Imagine, if you will indulge me, that you have only 90 days with which to live. You won’t suffer. You know the day, and you have the next 90 days to spend however you wish.
I know that it may be a horribly morbid exercise for you, but I am hopeful that I will make some sense by the end of this brief discourse. And just so you don’t think that I spend my time thinking about this, I got the idea from a book that I read a number of years ago called One Month to Live. The authors of this book challenged me to try to prioritize my life in such a way that I would add clarity, meaning, and intention to my days.
For my purposes, we are using 90 days; partly because it is three times as long and doesn’t seem as dramatic, but mostly because there is any number of logistical elements to this planning that are important for wealth management and transfer. Thirty days may not be enough for things such as updating documents, beneficiary designations, and getting your financial house in order (all things, by the way, that we can help facilitate).

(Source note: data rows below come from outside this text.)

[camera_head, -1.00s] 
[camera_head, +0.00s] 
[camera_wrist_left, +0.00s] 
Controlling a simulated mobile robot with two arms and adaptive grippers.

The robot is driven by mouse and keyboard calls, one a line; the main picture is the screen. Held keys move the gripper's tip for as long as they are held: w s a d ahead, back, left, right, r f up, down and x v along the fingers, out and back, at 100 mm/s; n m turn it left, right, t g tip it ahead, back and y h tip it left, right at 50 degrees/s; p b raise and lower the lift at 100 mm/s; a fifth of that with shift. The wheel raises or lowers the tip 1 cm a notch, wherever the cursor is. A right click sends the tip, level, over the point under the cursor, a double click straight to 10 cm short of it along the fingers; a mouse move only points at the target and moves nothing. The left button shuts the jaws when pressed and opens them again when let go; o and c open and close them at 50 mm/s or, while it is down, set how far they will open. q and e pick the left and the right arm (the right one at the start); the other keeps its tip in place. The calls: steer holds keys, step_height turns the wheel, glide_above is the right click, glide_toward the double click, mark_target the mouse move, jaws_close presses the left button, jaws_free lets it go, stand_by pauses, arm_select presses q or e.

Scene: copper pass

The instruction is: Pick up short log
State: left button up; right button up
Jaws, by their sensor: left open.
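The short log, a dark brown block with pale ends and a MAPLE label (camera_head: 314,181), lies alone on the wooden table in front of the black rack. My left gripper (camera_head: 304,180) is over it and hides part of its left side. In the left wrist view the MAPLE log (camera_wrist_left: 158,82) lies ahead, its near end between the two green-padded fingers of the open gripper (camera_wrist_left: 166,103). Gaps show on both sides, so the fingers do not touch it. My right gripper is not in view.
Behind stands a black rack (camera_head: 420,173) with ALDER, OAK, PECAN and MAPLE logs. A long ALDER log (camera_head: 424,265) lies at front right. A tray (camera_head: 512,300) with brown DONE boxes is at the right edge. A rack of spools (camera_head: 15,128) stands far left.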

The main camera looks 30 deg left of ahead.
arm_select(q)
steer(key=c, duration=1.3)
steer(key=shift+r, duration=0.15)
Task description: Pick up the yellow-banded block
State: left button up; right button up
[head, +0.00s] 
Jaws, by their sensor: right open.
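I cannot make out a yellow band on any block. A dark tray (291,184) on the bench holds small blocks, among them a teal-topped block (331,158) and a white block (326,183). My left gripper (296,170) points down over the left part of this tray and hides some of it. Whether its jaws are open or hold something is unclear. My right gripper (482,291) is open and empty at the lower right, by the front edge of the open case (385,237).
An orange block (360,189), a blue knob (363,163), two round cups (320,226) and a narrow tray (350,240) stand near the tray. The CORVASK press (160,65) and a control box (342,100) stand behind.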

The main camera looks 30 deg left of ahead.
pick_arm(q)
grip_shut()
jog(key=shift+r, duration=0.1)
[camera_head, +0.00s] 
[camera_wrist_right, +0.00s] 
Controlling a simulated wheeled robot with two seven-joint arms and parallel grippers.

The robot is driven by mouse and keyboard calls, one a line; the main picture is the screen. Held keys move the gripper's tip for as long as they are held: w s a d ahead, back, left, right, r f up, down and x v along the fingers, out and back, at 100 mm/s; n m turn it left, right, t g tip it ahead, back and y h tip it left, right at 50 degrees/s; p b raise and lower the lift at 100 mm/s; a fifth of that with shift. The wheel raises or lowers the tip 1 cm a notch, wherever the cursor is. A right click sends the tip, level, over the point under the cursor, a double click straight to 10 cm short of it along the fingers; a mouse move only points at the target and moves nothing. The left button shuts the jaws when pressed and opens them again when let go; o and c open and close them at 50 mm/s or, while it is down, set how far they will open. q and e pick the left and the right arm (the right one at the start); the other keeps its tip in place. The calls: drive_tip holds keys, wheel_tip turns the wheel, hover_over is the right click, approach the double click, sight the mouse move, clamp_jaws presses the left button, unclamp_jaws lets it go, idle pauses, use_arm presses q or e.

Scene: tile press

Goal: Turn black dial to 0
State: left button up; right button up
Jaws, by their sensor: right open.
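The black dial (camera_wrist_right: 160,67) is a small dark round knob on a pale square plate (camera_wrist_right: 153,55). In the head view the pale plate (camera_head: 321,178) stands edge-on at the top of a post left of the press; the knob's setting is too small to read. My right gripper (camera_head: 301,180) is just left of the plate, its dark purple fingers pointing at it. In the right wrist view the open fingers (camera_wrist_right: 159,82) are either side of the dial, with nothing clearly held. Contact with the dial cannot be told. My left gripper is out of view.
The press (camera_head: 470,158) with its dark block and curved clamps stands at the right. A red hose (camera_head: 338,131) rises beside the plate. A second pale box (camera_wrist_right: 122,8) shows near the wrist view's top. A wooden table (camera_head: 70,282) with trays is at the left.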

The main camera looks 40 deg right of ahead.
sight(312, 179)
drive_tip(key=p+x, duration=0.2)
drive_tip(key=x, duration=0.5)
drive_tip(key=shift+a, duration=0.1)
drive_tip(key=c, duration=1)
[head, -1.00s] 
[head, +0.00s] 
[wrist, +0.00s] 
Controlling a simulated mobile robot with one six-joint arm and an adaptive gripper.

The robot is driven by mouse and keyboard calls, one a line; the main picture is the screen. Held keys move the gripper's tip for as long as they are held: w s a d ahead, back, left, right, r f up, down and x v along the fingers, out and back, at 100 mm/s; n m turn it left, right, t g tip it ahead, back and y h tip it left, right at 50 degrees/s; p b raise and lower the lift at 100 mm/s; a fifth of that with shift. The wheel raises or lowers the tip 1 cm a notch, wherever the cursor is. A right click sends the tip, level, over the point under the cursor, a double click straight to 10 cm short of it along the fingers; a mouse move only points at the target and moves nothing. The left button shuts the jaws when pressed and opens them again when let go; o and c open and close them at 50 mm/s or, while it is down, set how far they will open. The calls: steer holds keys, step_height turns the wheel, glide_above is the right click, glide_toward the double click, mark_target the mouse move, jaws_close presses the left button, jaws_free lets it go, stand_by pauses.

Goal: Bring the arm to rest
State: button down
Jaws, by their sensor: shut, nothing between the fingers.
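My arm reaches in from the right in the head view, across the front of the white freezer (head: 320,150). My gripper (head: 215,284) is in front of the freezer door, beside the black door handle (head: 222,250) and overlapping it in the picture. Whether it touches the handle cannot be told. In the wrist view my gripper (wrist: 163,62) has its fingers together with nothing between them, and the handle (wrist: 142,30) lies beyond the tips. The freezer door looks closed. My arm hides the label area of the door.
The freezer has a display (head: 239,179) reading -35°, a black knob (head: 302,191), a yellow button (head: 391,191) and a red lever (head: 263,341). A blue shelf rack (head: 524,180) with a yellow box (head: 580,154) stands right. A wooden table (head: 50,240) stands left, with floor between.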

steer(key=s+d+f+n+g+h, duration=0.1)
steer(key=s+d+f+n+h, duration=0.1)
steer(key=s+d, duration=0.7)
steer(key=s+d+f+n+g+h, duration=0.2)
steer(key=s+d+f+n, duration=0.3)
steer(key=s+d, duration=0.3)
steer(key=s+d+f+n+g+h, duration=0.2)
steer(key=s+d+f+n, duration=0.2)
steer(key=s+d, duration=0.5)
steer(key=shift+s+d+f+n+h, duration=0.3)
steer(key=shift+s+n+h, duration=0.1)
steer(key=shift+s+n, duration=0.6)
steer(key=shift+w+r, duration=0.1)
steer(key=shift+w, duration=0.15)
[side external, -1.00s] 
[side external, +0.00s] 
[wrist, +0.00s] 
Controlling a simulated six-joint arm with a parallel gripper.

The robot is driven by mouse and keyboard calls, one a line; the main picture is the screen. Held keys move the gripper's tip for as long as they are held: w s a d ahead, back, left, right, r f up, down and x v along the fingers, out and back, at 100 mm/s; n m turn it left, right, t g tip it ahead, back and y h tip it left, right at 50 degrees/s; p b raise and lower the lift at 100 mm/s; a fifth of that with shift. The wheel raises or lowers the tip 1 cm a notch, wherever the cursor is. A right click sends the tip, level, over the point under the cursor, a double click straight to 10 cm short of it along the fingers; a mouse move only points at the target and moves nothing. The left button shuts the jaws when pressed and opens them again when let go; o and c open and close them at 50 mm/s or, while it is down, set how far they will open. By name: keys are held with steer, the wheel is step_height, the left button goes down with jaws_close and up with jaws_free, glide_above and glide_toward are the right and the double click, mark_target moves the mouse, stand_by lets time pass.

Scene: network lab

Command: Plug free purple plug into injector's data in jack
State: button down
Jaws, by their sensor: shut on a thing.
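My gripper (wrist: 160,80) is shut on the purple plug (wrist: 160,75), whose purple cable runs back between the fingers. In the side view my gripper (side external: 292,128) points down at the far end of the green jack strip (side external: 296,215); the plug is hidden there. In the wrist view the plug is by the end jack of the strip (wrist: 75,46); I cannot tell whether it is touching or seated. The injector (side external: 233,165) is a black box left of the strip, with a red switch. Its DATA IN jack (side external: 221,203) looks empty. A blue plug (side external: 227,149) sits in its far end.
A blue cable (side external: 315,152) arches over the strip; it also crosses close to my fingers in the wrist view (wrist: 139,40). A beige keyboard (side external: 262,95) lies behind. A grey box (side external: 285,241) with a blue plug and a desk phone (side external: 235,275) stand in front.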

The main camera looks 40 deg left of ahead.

Of course this is only an exercise, and in the real world we operate as if we have plenty of time to plan and get all of our matters in order, especially at the pace with which we feel comfortable. Unfortunately this luxury is not afforded to all of us: Tomorrow is promised to no one.
In addition to the paperwork side of things, there are all of the other aspects of our mortality to consider. If we knew that we only had 90 days, we probably wouldn’t spend our time with trivial arguments that seem to plague so many of our relationships. Think of the last disagreement you had with a family member or loved one. What was it about? Was it really as important as you remember? If you had 90 days, would it still be as important? Don’t you think that you may find yourself being more forgiving and more understanding with the clock ticking down? I know I would. I would not want to spend my days in disagreement but finding common ground and peace.
I would probably be a better citizen of the world, too. I doubt I would find myself getting upset with politicians, newsmakers, or other issues outside of my direct control. I probably would spend less time gossiping, complaining, or otherwise wasting my time. I believe that I would be much better at living in the moment and appreciating all of the little things that may escape my ordinary day: a smile from a child, a beautiful sunset, a single flower popping out of the ground, the smell of freshly brewed coffee.
I probably wouldn’t be stressed by all that “needs” to get done. Housework, yard work, and errands would take a back seat to conversations, relationships, and hugs. As I was growing up, my father would never let me leave without first giving me a hug. This was very sweet until I became an adolescent, and then it became annoying and embarrassing, especially in front of friends. Now I continue the tradition, and, fortunately, my children oblige me much in the same way I did my dad. We never know the last time we will see a person, and we always presume that we will see him or her again. If I had 90 days to live, I would hug everyone. I wouldn’t want to take a chance that I won’t see them.
I would use only kind words. I would be a gentle person. I would become the person that would reflect the best possible version of myself.
The question remains: If I only had 90 days left, if I would do all of those things, if I truly lived intentionally, aware of the legacy that I will leave, … why don’t I live that way now? Because I am, probably like many of you are, operating under the false view that there will always be time. There will be time to get my affairs in order, time to update beneficiaries, time to apologize, time to make peace, time to be kind, time to be generous, time to be grateful.
The time is now.
When considering your legacy, please remember that it is not just about the money. It is about so much more. As I alluded to earlier, by virtue of the fact that you are reading this, you can create your legacy to be anything you want it to be. Just don’t wait.